The Nighttime Musings of a Fourteen Year Old Girl

Dear Doctor T,


                I have had trouble sleeping, and sometimes wake with these kinds of thoughts.  I actually think about this a lot, and I feel like the “universe” is making me go through constant dumb little problems in life to make sure I’m ready for the important ones.  It’s like I’m not allowed to enjoy anything for too long because something always comes and ruins it.  For a long time this made me really upset, but now I’m starting to feel like it means something. 


                 Also, I can’t really ever do anything wrong like normal kids my age do, because I eventually have some type of consequence.  And, I have to confess about what I did or I don’t feel right. It’s like that’s not how I’m “supposed” to be, because I’m not wired to be a bad kid.  But, all these little problems come up in different situations until I fix them or get so sick of the stupidity of them that I stop caring.


                  It seems I’m cursed with this overwhelming urge to think all the time.  To over-analyze what I do, and then to feel like I need to do the right thing.  I’ve come to this crazy conclusion that maybe I’m actually built by the universe to be on a mission my whole life.  And the universe is saying that if I’m off track for too long, it’s going to kick me in the butt and get me going again.  It’s weird because I know this doesn’t happen to every kid my age.  At least not like this.  It seems that they don’t care much about what their purpose is.  Not that I know either, but I seem to be more aware about this kind of thing.   I just don’t know why this comes up and why this all happens.  Please help me with this.  Danielle S.


Dear Client, 


                Your nighttime reflections are so important, and so deeply reflective, that they deserve a comprehensive response. Perhaps your musings will also provoke interest in other readers in various phases of this dilemma, or who have had similar thoughts, but put them aside unaddressed.   Let’s give it a try!    


                My initial response to your nocturnal reverie is that, as it is, it needs no further examination or comment in order to be thought-provoking and beneficially instructive to virtually everyone!  All that needs to be done is to read and reread it and let the insights emerge as understanding grows.   The observations you make do stimulate insights!


                That being said, let’s discuss assorted points you mention. You raise a variety of problems: 


 “…I feel like the universe is making me go through these dumb, little problems,”  and …I’m not allowed to enjoy anything for too long,” and  “…I’m cursed with this overwhelming urge to think all the time.” 


Interestingly, these are problems you immediately solve yourself!  Right in the same nighttime reflections:


 “…to make sure I’m ready for the important ones,” and“…if I’m off the track for too long it (the universe) is going to kick me in the butt,” and “…until I fix them (problems),  or get so sick of the stupidity of them that I stop caring,”  and  “…maybe I’m actually built by the universe to be on a mission....”


                You see!  Your inner wisdom is working.  Just because you don’t have PROOF that your spontaneous potential solutions to each problem you raise are true, or real, does not mean that they are shabby considerations or solutions!

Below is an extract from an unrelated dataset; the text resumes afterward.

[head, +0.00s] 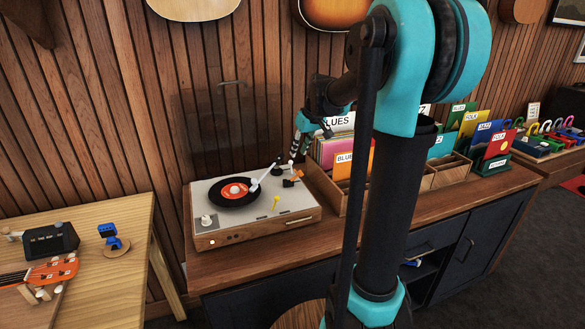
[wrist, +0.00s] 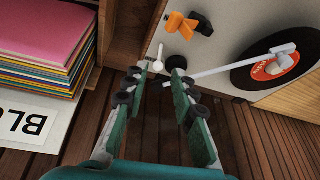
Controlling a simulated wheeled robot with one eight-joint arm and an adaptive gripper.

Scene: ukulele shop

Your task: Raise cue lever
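The turntable (head: 300,215) stands on the wooden counter, with a black record with an orange label (head: 225,200) on it. Its white tonearm (head: 266,173) reaches over the record; it also shows in the wrist view (wrist: 235,66). A small white lever with a rounded end (wrist: 157,65), which looks like the cue lever, stands at the tonearm's base, beside a dark round part (wrist: 186,61). My gripper (head: 296,154) is above the turntable's back right corner. In the wrist view my gripper (wrist: 154,78) is open and empty, its fingertips on either side of the small lever. I cannot tell whether they touch it.
An orange clip-like part (wrist: 182,24) sits on the deck near the lever. A wooden record crate (head: 330,188) with sleeves stands close on the turntable's right. A raised clear lid (head: 225,125) is behind.

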 Or that they are not, after all, CORRECT! 

                Rather, it seems you have been imparted with more penetrating insight into life’s problems than most—AS WELL AS solutions to actually treat them.  These talents enable you to travel farther than perhaps most people into the unknown realms of existence, and to be prepared for and encounter the really big questions like “Where did I come from?” and “Why am I here?”  and “Where am I going?”  This is where the philosophers, sages, and other thinkers hang out. They do not let these paradoxes and mysteries weaken or tire them.  People who are infused with insights like yours learn to take them on and improve and advance their lives with them. 


                The important consideration here is that you can think! And you are thinking!  How great is that!  With this capacity you will be able to learn and do so many things, solve so many problems, contribute so much to life and your fellow humans.  What’s  necessary is to FIRST learn to bring this big mind of yours under control.  Not to feel abused by it, and the “Universe.”  How to do that, you may ask?   Well, listen now to what some great thinkers have to say about these life troubles:


                The first thinker is one of the most well known authors/philosophers in the world, and below he is talking to another world famous author/philosopher who is having “thinking problems” and life problems much greater than yours….


 “Forget your personal tragedy. We are all hitched from the start and you especially have to hurt like hell before you can write seriously. But, when you get the damned hurt, use it—don’t cheat with it. Be as faithful to it as a scientist.”  

                --Ernest Hemingway writing to F. Scott Fitzgerald


                What Hemingway is saying to Fitzgerald is that these hurts are precious!  That they prompt a person, and lead a person to seek answers, like a life-scientist, and solve the problem of suffering.


                Here is another famous author—although she was blind and deaf, and just a girl. But, she could think!”


“Character cannot be developed in ease and quiet. It is only through trial and suffering that the soul can be strengthened, ambition inspired, and success achieved.”   --Helen Keller (1880-1968)


                This young blind and deaf handicapped girl HAD to suffer.  And, from it she learned how to become the huge character and philosopher that taught so many of us how to live and how to be happy, as she learned through herself and her guide, Anne Sullivan.  


                You seem to have something of this aptitude, for at your young age you are taking on the hard questions.  Once again, if you would close in on and learn some secrets of those BIG answers, your job is to embrace this suffering (as Hemingway and Keller and so many other great minds have taught) and enlist this suffering—yes, use it—in the service of cultivating your mind in the secrets of happiness.


                 Suffering must be defined as a TOOL that drives you to seek the meaning of life, and then forge on to the happiness that such knowledge bestows.  You will need to add more inspirational reading to your already busy school life, and then seek a wise teacher , like young Helen did, to guide you through the lessons necessary to understand the nature of happiness and its source.  Happy hunting!